Forms: 6 bawdye, bawdie, 6–7 baudie, baudy, 6– bawdy. [f. BAWD sb. + -Y. Probably often associated in sense with prec.]

1

  1.  Of, pertaining to, or befitting a bawd; lewd, obscene, unchaste. (Usually applied to language.)

2

1513.  Bradshaw, St. Werburge (1848), 209. Baudy balades full of … wanton wylde gestis.

3

1616.  R. C., Times’ Whis., v. 2137. The chamber wher you lay your head With baudie pictures round about doe spread.

4

c. 1765.  Burke, On Drama, Wks. X. 158. Listening to a bawdy story from his host.

5

  2.  absol. quasi-sb., esp. in phr.
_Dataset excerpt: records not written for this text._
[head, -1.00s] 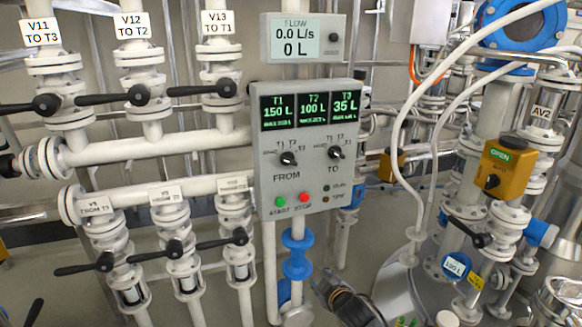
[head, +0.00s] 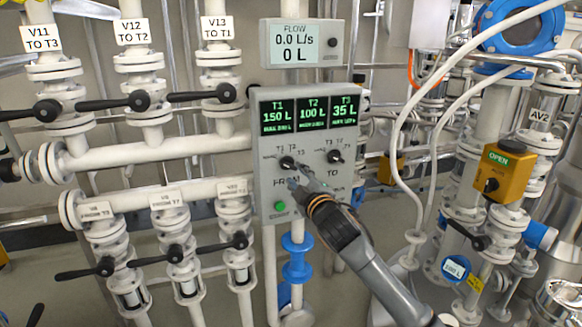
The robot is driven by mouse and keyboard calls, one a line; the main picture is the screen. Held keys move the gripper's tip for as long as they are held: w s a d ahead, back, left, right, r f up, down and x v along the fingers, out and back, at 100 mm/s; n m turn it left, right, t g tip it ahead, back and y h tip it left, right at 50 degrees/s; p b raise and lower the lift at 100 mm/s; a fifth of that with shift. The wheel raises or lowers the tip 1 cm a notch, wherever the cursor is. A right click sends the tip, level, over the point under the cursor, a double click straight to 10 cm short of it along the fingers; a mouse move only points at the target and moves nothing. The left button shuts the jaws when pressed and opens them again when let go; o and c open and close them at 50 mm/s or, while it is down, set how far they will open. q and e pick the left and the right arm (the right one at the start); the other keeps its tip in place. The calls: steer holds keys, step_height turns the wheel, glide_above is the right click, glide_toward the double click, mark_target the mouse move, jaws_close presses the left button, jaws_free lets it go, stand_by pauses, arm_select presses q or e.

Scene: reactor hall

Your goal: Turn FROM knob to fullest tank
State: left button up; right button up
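The grey control panel (head: 265,200) has three green displays: T1 (head: 276,116) reads 150 L, T2 (head: 312,111) reads 100 L and T3 (head: 345,109) reads 35 L. The black FROM knob (head: 288,162) is below them on the left, and the TO knob (head: 334,156) is to its right. My right gripper (head: 297,181) is in front of the panel, just below the FROM knob, its fingertips very near it. Whether it touches the knob, or how far its fingers are apart, is unclear. It hides the STOP button. The FROM knob's pointer direction is too small to read surely.
A flow display (head: 295,41) above the panel reads 0.0 L/s and 0 L. The green START button (head: 280,206) is left of the gripper. Valves with black levers (head: 205,95) stand on the left. Pipes, hoses and a yellow actuator (head: 503,173) stand on the right.

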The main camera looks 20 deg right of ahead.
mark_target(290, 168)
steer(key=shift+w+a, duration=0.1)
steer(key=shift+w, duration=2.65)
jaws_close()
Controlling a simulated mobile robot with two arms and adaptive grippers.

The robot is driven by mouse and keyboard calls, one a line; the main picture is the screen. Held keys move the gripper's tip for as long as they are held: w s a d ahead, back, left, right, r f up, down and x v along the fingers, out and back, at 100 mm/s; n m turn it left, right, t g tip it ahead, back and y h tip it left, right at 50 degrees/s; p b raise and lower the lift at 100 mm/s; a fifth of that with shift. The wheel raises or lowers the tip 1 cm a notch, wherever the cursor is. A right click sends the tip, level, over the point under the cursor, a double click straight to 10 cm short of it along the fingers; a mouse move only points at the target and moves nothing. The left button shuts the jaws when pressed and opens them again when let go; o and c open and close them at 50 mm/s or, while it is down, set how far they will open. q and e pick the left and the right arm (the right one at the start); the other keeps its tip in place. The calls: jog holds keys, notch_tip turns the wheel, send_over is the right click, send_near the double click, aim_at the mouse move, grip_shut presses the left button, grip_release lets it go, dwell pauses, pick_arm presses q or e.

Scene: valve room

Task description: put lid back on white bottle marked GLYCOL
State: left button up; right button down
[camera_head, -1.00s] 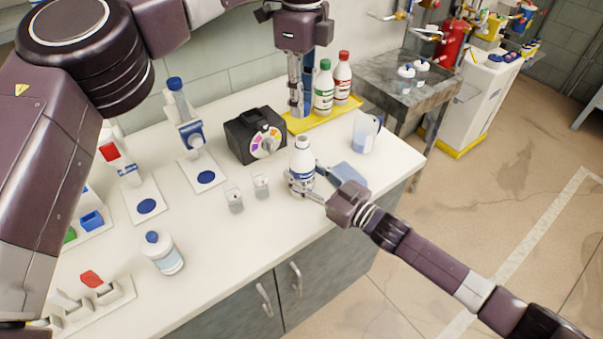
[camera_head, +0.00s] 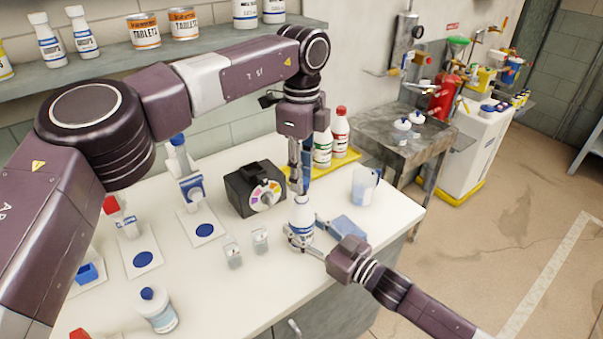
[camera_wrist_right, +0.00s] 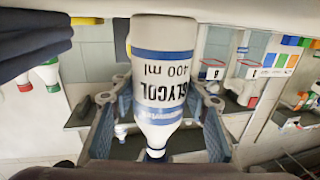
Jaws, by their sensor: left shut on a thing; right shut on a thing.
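The white bottle marked GLYCOL (camera_head: 302,215) stands upright near the counter's front right, with a blue band on its label. My right gripper (camera_head: 303,238) is shut around its body from the right. The right wrist view shows the bottle (camera_wrist_right: 165,75) upside down, between the two fingers of my right gripper (camera_wrist_right: 157,125).
A clear jug (camera_head: 364,187) and a yellow tray (camera_head: 346,158) with bottles are behind right.

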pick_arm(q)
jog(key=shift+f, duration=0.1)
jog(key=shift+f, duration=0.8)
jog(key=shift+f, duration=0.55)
To talk bawdy (where perh. orig. adverbial): Lewd, obscene language, lewdness, obscenity.

6

1656.  Sanderson, Serm. (1689), 16. To drink, talk bawdy, swear and stare.

7

1698.  Vanbrugh, Æsop, Prol. No rape, no bawdy, no intrigue, no beau.

8

1702.  De Foe, More Reform., 787. Eternal Bawdy fills up every Song.

9

1760.  Sterne, Tr. Shandy, 220. How can that unconscionable coachman talk so much bawdy to that lean horse.

10

  3.  Comb. bawdy-basket, a hawker of indecent literature; bawdy-house, a brothel.

11

1552.  Huloet, Bawdye house or house of bawdrye … summœnium.

12

1567.  Harman, Caveat, 65. These Bawdy baskets be … wemen, and go with baskets … where in they have laces, pynnes, nedles.

13

1785.  Grose, Dict. Vulg. Tongue, Bawdy Basket, the twenty-third rank of canters, who carry pins, tape, ballads and obscene books to sell.

14

1882.  Ev. Man’s Own Lawyer, 390. The keeping a bawdy house is a common nuisance.